Transformers.js v3: WebGPU Support, New Models & Tasks, and More…
read at source ↗ huggingface.co
Transformers.js v3: WebGPU Support, New Models & Tasks, and More…
Source: HuggingFace Date: 2024-10-22 URL: https://huggingface.co/blog/transformersjs-v3
Summary
Library update: Transformers.js v3 is a major version release adding WebGPU acceleration (claimed up to 100x faster than WASM), new quantization options (fp32, fp16, q8, q4, q4f16 via the dtype parameter), 120 supported architectures (including Phi-3, Gemma 2, LLaVA, Florence-2, MusicGen), and 1,200+ pre-converted models on HF Hub. Now published as @huggingface/transformers on NPM; supports Node.js ESM/CJS, Deno, and Bun. ~70% global browser WebGPU support at time of release.
Implications
Transformers library trajectory.
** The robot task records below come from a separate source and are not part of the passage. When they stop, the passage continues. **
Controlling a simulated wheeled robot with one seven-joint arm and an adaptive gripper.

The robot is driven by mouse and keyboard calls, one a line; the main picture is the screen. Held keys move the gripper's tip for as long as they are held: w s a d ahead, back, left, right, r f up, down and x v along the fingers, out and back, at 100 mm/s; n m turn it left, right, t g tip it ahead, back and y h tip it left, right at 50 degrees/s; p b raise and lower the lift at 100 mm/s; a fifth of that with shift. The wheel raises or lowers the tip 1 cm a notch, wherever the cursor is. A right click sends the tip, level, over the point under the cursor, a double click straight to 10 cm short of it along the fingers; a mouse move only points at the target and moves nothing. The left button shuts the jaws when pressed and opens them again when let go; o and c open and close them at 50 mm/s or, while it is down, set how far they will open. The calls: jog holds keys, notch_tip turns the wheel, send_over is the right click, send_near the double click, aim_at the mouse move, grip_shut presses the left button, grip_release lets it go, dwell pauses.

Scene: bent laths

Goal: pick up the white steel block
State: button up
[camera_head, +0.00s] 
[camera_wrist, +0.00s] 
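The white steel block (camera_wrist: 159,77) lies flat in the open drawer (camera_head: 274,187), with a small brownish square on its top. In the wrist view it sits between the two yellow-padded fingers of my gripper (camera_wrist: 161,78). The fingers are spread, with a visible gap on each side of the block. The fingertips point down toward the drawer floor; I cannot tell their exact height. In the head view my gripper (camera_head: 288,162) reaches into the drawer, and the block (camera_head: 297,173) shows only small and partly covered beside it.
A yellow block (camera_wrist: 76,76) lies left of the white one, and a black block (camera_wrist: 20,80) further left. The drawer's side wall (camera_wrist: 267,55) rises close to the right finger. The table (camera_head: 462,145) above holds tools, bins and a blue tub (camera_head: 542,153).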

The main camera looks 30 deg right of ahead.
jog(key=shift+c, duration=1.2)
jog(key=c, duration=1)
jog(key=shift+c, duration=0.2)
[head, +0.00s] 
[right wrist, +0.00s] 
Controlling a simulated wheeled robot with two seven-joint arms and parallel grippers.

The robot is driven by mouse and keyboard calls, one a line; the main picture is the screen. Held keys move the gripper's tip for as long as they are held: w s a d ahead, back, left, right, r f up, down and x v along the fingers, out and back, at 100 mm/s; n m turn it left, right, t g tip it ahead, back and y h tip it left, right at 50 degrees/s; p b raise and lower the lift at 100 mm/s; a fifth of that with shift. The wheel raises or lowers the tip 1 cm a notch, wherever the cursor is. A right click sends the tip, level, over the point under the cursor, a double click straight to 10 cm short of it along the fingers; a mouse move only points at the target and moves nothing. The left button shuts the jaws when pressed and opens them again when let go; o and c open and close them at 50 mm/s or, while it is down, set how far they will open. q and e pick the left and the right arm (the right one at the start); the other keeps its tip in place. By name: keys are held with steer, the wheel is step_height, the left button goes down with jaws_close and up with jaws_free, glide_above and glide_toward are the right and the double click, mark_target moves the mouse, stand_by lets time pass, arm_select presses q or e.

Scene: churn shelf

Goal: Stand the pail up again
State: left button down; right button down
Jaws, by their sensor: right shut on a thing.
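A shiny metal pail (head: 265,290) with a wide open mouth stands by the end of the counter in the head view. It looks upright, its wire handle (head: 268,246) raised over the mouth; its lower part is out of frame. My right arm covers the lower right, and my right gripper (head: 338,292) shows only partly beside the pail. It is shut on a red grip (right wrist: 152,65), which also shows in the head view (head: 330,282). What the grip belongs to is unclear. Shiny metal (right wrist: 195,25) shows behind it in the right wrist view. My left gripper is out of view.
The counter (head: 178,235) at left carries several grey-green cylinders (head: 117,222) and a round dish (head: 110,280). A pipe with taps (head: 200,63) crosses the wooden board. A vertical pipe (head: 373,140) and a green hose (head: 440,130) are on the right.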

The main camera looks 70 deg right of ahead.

Transformers.js reaching 1,200+ pre-converted models with WebGPU support means in-browser ML is no longer a toy capability — it’s a viable deployment target for a meaningful fraction of open-weights models. The library rename to the official @huggingface/transformers namespace signals HF treating it as a first-class product rather than a community port.
Open-weights ecosystem health. WebGPU-accelerated browser inference removes the server requirement for many inference tasks, which is significant for privacy-sensitive applications and edge deployments. The 120-architecture support means this path is open for most major model families, not just a few showcase models.